When I see an article like this one from BusinessWeek about Urban Outfitters’ recent struggles, my initial reaction is a delight akin to schaudenfreude. but I’m beginning to question why I have any sort of emotional reaction whatsoever. Yes, Urban Outfitters is one of the more annoying upscale downmarket retailers that sell commodified cool to the 12 to 24-year-old demographics. But their flounderings doesn’t mean what I initially assume in my blush of delight—it doesn’t mean that fashionability itself has become any less important to people. Instead, it simply means that fashion has proven once again its unreasonably powerful and inevitable fickleness, creating more economic losers (not to mention the few poor chumps who dropped the cash on clothes suddenly made uncool by forces beyond their control). And some new company, Zara or H&M or whoever, is picking up the slack for Urban Outfitters; the game has simply moved as it was being played, to paraphrase X. So I’m really just delighting in an increase of human misery, with no compensation anywhere in terms of the greater good—there are new winners and losers, but their proportion remains unchanged.

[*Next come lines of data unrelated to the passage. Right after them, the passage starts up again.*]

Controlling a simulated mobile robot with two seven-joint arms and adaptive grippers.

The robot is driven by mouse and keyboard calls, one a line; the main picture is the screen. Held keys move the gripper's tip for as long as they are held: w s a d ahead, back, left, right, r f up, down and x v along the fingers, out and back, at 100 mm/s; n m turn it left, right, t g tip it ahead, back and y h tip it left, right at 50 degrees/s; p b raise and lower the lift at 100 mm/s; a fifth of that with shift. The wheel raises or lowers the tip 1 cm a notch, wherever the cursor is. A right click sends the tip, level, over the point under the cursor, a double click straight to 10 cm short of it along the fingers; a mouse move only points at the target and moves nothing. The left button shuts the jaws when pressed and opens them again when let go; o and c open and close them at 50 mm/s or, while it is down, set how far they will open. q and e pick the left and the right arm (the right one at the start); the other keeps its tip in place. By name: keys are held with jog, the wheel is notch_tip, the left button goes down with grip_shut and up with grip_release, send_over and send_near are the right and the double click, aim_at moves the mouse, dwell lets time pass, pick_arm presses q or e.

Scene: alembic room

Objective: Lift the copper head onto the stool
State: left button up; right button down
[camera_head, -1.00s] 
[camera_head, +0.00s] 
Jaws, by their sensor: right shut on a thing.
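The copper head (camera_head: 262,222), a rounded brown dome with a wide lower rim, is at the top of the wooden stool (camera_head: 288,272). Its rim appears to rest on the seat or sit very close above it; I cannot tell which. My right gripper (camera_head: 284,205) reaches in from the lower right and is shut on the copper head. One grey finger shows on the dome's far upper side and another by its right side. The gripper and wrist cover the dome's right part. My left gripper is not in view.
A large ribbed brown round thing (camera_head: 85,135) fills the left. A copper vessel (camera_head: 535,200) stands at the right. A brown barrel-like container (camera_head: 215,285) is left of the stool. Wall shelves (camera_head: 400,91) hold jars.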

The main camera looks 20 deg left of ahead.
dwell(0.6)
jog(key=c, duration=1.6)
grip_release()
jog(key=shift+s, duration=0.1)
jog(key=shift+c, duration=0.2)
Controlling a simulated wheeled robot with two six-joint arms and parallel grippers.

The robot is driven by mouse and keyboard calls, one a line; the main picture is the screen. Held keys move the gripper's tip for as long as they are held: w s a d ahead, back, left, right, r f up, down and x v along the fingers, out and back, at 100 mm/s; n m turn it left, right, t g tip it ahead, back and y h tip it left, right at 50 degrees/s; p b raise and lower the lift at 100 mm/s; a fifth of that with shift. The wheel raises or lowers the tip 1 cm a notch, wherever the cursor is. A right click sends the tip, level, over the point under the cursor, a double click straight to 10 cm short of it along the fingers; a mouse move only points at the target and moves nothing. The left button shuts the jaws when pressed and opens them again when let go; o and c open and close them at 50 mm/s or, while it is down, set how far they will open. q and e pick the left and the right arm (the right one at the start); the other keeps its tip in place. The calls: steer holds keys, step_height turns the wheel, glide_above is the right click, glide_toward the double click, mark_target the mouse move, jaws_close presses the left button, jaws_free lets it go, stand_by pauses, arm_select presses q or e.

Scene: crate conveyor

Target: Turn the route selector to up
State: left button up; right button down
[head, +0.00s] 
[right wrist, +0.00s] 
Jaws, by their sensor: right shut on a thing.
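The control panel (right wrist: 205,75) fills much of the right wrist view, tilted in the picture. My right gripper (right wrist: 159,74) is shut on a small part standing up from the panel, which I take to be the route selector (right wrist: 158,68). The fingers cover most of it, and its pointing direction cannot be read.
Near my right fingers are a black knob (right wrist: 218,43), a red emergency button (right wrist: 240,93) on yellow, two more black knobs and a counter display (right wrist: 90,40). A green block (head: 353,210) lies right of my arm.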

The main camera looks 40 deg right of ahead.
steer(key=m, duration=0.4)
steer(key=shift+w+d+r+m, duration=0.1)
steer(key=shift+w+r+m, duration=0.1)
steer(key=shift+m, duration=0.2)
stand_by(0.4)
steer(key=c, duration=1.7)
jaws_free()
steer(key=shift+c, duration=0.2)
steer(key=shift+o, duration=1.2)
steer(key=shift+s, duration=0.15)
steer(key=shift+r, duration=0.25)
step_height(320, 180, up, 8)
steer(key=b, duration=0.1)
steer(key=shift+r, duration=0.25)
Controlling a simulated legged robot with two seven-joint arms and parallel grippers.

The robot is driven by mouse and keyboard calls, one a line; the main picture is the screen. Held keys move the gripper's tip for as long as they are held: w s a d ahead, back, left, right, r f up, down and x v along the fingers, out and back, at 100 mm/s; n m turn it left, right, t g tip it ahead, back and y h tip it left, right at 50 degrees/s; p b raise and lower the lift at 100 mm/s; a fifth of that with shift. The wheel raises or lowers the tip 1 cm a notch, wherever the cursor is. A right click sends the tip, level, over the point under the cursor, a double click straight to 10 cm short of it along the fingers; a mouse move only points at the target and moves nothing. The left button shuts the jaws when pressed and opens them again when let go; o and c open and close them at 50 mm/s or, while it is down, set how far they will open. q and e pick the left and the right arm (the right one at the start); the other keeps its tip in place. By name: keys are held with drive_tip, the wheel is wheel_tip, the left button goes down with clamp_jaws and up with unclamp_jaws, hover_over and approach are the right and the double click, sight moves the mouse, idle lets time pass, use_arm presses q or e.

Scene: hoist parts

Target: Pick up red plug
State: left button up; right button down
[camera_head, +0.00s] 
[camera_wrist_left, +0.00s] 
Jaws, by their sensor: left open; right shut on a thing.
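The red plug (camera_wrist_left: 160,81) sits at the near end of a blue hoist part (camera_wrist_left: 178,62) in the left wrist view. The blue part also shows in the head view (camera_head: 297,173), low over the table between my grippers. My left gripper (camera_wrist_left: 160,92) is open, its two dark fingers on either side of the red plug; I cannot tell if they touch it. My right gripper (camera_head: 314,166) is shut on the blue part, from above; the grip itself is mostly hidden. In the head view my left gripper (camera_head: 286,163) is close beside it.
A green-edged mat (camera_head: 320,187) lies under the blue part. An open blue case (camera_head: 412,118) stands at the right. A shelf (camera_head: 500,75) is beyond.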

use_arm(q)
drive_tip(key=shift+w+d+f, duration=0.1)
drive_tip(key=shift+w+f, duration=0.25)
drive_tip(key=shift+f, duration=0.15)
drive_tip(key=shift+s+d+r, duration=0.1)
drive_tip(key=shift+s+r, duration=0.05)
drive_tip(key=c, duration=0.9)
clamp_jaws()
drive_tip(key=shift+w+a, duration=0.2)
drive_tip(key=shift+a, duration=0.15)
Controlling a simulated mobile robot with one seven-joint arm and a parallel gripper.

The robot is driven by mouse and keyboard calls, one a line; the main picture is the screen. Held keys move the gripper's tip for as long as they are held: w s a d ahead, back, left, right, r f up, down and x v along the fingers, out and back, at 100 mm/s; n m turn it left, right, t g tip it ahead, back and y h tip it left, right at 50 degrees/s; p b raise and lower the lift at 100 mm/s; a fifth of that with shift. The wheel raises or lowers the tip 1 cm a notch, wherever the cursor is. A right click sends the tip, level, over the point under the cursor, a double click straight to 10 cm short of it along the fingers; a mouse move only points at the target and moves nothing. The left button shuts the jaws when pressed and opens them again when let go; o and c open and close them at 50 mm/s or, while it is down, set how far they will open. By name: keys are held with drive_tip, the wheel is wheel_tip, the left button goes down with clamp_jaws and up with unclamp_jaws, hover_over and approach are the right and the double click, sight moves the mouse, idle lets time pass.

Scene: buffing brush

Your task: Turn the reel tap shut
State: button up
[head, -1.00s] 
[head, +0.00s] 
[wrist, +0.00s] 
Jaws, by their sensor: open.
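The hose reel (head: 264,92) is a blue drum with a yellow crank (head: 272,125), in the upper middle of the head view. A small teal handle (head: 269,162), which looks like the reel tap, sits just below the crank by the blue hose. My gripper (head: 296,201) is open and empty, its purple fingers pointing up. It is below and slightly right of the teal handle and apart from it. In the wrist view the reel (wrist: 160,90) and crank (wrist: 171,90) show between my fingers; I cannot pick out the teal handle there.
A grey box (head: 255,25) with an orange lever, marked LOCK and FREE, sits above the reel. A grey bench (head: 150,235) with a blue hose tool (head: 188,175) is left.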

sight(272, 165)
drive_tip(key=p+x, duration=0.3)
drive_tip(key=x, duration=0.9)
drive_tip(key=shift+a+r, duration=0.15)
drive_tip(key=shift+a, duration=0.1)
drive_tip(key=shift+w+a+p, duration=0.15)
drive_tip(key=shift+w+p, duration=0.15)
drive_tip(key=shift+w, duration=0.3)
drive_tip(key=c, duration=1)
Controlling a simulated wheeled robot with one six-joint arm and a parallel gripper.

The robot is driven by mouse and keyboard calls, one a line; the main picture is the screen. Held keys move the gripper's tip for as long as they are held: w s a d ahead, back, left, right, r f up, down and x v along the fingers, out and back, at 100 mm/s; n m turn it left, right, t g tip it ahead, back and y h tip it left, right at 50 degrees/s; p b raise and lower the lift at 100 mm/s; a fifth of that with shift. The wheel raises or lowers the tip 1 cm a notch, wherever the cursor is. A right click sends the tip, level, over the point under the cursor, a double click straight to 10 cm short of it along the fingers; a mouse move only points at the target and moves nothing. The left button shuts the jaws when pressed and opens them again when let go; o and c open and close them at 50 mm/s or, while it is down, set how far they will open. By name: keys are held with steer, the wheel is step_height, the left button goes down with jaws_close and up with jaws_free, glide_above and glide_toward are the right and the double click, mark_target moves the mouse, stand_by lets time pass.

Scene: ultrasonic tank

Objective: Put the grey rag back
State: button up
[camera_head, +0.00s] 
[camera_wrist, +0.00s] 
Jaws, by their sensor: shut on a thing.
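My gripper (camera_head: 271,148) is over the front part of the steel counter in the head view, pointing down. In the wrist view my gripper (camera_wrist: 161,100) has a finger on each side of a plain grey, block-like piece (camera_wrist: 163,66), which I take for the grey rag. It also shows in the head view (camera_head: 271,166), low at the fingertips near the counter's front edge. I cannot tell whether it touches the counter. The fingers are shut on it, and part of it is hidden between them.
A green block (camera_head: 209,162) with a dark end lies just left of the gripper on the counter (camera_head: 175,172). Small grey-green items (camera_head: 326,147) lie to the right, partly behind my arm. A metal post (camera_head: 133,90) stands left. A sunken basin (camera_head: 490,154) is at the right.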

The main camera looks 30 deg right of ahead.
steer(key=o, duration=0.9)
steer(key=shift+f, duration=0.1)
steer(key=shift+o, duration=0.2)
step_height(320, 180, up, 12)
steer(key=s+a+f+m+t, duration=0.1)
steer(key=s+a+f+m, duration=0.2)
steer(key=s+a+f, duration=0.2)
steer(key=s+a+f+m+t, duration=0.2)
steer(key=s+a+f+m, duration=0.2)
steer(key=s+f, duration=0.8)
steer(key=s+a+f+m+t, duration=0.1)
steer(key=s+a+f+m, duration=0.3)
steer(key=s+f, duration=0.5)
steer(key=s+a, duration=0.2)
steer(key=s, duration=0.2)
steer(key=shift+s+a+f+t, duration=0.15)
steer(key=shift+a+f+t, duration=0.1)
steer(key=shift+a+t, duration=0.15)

This realization leaves me one step away from conceding that in rooting against the promulgation of fashion, I’m rooting against prosperity in general, which is the essential condition for fashion to matter at the scale of mass-market retailing. This point of view assumes that the natural result of prosperity is the individual being empowered to pursue some kind of distinction, to express himself more publicly and thoroughly, with fashion-related goods being one of the main ways this can be pursued. But that seems true only because our society labors to link goods with social recognition and communication—we have a massive discourse-generating machine of ads and entertainment and so forth that imbues goods with connotations, with meanings. But meaning might reside elsewhere, in a different sort of (utopian?) society. I’m still holding out; I still stubbornly believe that there’s a better use for prosperity than peasant skirts and drainpipe jeans.